Data segment =>

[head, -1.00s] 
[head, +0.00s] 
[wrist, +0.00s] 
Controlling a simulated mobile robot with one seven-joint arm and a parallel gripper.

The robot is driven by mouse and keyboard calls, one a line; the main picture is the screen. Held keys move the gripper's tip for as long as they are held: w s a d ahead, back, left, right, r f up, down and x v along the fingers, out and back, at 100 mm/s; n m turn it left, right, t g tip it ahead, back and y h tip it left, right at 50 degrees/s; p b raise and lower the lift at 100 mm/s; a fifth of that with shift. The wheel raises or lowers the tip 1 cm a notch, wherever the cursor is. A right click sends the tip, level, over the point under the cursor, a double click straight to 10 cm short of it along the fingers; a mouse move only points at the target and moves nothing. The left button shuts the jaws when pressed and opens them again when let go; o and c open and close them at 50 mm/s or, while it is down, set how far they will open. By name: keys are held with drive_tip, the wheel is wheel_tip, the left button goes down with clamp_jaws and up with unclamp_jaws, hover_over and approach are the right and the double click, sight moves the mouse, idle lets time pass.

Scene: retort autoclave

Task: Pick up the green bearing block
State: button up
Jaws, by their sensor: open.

Required task => Search the listing above for the string "open". Copy every line that contains it.

Full solution =>
The robot is driven by mouse and keyboard calls, one a line; the main picture is the screen. Held keys move the gripper's tip for as long as they are held: w s a d ahead, back, left, right, r f up, down and x v along the fingers, out and back, at 100 mm/s; n m turn it left, right, t g tip it ahead, back and y h tip it left, right at 50 degrees/s; p b raise and lower the lift at 100 mm/s; a fifth of that with shift. The wheel raises or lowers the tip 1 cm a notch, wherever the cursor is. A right click sends the tip, level, over the point under the cursor, a double click straight to 10 cm short of it along the fingers; a mouse move only points at the target and moves nothing. The left button shuts the jaws when pressed and opens them again when let go; o and c open and close them at 50 mm/s or, while it is down, set how far they will open. By name: keys are held with drive_tip, the wheel is wheel_tip, the left button goes down with clamp_jaws and up with unclamp_jaws, hover_over and approach are the right and the double click, sight moves the mouse, idle lets time pass.
Jaws, by their sensor: open.

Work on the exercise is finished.